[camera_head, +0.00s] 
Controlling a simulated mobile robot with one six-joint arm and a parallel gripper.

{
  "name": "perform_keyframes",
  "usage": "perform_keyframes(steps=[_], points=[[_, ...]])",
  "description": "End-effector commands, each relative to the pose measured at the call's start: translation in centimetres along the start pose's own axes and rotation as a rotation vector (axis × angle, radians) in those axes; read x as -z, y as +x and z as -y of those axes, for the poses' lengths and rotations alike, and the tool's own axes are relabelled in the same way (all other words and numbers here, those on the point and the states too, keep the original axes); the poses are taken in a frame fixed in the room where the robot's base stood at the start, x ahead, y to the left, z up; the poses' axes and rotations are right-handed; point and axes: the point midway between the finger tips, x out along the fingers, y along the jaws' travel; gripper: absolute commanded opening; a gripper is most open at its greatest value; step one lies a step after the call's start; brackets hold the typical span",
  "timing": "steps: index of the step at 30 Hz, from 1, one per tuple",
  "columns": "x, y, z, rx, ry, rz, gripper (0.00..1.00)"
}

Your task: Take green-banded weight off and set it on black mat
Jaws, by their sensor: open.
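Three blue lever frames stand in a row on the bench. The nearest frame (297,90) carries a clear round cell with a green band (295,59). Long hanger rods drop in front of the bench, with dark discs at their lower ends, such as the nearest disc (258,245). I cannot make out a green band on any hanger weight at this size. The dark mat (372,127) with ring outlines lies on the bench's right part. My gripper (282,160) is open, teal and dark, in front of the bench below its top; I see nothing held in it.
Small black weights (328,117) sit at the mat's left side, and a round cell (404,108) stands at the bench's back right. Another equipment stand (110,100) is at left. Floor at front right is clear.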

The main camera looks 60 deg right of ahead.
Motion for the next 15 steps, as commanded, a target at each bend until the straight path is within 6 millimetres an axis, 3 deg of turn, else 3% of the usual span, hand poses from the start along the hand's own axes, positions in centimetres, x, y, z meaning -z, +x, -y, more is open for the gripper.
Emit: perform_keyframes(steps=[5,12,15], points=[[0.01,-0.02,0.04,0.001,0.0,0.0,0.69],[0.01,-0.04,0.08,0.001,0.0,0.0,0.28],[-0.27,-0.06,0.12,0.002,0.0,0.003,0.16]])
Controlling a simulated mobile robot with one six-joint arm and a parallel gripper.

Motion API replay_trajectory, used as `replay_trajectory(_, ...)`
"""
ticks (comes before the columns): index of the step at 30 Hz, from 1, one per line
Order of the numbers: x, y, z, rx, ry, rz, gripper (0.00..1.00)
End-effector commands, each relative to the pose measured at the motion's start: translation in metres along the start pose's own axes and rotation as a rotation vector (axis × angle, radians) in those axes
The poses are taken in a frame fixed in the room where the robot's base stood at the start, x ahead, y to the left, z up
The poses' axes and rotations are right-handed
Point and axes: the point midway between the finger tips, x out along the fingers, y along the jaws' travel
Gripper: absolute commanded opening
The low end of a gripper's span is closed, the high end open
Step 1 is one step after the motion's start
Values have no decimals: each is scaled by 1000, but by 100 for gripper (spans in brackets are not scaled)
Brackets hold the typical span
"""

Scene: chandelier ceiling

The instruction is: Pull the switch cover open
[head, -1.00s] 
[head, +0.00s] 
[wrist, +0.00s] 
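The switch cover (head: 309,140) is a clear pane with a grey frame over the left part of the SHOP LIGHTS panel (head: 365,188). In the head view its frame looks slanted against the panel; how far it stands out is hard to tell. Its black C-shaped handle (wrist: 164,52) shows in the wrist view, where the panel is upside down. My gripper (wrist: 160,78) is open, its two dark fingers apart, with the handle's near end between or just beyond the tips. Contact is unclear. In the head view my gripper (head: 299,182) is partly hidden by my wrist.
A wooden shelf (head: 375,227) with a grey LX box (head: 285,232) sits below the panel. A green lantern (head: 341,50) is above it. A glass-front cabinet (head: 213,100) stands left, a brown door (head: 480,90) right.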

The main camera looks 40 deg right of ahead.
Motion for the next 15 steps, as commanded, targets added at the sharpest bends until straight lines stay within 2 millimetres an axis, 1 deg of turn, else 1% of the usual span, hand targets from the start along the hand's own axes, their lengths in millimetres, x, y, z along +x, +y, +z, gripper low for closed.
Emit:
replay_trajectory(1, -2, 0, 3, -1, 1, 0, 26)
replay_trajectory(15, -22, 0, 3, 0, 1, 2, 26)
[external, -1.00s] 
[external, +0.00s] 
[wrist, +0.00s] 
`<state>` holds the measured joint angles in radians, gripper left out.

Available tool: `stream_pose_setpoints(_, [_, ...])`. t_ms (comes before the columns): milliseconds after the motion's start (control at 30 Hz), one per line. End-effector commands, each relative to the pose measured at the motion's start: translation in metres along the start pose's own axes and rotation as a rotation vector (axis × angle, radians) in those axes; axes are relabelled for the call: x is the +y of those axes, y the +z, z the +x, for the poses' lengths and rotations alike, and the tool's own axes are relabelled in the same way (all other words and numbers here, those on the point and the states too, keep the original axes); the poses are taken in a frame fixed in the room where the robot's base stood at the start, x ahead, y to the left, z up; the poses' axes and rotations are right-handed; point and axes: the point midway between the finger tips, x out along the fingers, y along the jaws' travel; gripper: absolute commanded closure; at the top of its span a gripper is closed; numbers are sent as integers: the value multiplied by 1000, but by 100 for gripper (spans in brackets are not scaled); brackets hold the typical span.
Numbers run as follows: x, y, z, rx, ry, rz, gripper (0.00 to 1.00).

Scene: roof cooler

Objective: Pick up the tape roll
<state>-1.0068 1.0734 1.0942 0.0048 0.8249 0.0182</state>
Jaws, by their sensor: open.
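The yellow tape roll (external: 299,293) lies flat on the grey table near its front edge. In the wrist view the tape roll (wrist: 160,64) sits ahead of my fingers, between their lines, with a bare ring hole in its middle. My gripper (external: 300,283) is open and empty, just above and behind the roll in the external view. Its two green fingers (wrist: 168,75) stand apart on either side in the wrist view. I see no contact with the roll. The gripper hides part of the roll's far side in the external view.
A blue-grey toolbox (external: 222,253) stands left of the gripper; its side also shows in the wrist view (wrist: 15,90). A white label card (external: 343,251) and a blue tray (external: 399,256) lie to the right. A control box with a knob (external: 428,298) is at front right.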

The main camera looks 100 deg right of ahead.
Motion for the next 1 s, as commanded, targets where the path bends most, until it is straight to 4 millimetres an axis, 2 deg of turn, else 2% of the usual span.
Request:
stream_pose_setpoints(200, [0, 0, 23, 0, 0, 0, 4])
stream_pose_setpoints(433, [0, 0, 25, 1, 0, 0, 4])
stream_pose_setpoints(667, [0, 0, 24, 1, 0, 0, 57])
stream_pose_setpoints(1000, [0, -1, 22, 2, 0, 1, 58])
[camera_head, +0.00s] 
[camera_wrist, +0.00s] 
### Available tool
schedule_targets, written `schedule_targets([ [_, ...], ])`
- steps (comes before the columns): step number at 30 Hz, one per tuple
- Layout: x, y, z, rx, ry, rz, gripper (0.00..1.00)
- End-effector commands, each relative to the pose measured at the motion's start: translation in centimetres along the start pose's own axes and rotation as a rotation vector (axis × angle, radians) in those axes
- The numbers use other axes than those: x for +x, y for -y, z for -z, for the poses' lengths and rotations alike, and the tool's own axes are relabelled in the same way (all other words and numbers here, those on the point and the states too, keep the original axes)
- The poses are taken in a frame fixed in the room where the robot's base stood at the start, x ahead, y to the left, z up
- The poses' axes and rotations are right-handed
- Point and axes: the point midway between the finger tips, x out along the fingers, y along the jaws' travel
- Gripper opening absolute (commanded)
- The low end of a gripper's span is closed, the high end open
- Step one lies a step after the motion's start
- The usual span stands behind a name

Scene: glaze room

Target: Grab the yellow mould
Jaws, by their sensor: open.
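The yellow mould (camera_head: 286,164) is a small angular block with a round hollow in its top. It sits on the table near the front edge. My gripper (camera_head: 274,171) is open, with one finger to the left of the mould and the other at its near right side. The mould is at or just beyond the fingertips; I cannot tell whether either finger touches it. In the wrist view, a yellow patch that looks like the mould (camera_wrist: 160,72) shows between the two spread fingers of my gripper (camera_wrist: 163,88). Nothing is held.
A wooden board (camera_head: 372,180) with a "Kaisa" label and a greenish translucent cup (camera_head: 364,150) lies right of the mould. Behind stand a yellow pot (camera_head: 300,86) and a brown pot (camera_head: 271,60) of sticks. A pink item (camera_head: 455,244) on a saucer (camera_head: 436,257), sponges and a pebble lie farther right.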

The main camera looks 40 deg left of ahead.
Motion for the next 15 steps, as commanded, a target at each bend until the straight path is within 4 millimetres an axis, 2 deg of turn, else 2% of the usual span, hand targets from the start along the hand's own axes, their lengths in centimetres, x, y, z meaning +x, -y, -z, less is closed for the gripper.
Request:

### PROBLEM STATEMENT
Return each line that includes "index".

### THE RESULT
  "timing": "steps: index of the step at 30 Hz, from 1, one per tuple",
ticks (comes before the columns): index of the step at 30 Hz, from 1, one per line

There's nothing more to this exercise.